Вот реальная трагедия, которая раз за разом происходит с гениями в нашем мире. Мир признает гениев только тогда, когда гений настолько становится независимым от мира обывателей, что миру приходится окончательно оставить надежду над этим гением поиздеваться. Часто последний аргумент в этой схватке гения и человечества – смерть. Впрочем, если вспомнить судьбу Булгакова, его давили даже после смерти и нападают на него и сейчас. Не хватайтесь за веревку, для человечества даже смерть не является аргументом. И тут Моэм заставляет задуматься, понимал ли он всё то, о чем я говорю. Не лгал ли он часто сознательно ради успеха у обывателя? По Моэму в конце жизни Стрикленд гибнет от проказы, но незадолго перед смертью расписывает свою хижину так, что она становится его лучшим произведением искусства. Почти в самый момент смерти он сжигает хижину, то есть унижает мир обывателей. В этом сожжении есть великий момент, о котором Моэм не говорит. Сжигая хижину, Стрикленд прямо показывает – он знает, что непризнание гения есть просто животная травля человека за то, что он заслуживает большего. Отсюда действие – звери не заслуживают великое искусство. Прав ли Стрикленд по Моэму? Моэм сам боится в этом признаться. Эпизод есть, но маститому писателю уже в этом мире комфортно, его печатают, у него есть деньги, его любят женщины, а кто его знает, сколько Стриклендов может появится в литературном мире, если бы не женщины, конкуренция и милый, платящий за его книги, обыватель?

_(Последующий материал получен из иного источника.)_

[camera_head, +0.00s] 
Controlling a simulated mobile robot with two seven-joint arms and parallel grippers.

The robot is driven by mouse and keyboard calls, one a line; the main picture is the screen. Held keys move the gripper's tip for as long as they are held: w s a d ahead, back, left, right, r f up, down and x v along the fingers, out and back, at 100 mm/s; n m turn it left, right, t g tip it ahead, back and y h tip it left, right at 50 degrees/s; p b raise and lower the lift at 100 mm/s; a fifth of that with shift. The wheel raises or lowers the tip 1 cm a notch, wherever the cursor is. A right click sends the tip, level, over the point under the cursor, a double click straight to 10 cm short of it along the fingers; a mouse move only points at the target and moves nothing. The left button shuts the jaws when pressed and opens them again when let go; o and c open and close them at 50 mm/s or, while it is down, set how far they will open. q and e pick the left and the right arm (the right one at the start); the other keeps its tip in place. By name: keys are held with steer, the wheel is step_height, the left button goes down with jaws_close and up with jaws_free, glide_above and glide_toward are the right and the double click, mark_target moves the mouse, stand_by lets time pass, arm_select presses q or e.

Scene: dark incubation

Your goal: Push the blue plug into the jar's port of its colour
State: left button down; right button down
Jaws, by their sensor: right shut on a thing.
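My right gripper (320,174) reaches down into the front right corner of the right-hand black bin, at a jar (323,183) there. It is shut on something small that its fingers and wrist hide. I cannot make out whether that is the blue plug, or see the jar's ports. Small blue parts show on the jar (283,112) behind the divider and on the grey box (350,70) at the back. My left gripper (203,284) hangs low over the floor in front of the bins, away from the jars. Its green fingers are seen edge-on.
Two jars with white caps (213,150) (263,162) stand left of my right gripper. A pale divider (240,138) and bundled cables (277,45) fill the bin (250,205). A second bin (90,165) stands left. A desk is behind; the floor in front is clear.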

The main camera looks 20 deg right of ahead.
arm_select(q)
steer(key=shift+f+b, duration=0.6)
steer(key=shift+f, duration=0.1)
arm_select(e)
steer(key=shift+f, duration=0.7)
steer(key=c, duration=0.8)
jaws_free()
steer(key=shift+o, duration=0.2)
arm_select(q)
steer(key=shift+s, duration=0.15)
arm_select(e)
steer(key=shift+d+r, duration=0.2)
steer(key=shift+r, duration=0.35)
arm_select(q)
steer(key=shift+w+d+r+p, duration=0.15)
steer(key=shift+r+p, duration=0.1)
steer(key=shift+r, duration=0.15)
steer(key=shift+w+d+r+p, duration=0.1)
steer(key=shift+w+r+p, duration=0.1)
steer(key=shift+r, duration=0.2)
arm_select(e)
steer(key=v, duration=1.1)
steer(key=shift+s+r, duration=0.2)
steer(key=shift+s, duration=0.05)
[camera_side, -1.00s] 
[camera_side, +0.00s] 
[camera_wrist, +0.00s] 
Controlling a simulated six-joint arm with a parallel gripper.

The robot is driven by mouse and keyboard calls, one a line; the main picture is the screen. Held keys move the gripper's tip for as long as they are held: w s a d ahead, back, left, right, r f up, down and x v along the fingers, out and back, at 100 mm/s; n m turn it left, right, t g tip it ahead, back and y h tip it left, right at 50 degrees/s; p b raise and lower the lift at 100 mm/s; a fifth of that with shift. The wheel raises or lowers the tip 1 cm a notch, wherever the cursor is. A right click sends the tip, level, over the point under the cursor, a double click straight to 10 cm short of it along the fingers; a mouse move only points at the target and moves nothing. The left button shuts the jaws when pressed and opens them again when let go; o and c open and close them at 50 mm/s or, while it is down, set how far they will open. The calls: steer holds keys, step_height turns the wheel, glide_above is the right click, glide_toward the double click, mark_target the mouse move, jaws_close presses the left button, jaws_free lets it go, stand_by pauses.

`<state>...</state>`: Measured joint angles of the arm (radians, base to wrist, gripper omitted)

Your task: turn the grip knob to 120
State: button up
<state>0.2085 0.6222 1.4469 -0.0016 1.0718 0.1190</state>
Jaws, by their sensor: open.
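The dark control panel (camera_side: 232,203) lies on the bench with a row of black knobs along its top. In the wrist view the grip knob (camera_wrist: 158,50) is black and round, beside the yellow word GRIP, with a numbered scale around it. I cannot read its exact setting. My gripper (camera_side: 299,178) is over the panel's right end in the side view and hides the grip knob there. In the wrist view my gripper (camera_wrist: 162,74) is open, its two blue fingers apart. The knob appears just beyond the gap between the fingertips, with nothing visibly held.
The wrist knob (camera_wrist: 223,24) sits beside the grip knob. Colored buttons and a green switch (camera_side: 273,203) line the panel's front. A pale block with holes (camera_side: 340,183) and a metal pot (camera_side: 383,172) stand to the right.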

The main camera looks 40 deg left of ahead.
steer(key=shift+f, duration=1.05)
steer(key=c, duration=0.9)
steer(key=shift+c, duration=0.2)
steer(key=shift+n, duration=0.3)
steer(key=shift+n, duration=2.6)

Здесь, пожалуй, поставлю точку и сделаю пару уточнений вместо примечаний. Конечно, прототипом Стрикленда является Гоген, просто не надо между ними ставить знак равенства. Блёклость образа Стрикленда отнюдь не вызвана попыткой Моэма уйти от противоречивого образа реального Гогена. Это сознательный уход от освещения ряда вопросов во имя успеха в читательской среде. И ещё, когда я вижу, что по глубине таланта, ряду замечаний и уму писателей явно способен разрешить поставленные вопросы, но уходит в сторону, у меня складывается вполне определенное представление о личности писателя. Больше всего меня раздражает, когда писатель как бы делит читателей на умниц и простеньких и переходит некую грань. Вполне нормально, когда писатель бросает пару фраз или наблюдений для умного читателя, а дальше ведет повествование в духе времени и спроса. Но он не должен эти фразы отрицать, вводить противоречащие факты и т.д. Вот тут у меня начинается личный протест, потому что писатель этими фразами пытается заставить читателя думать, будто он умнее и порядочнее, чем он есть на самом деле. Гм, гм, претендуешь на ум и порядочность – не бойся доказывать это каждой своей фразой.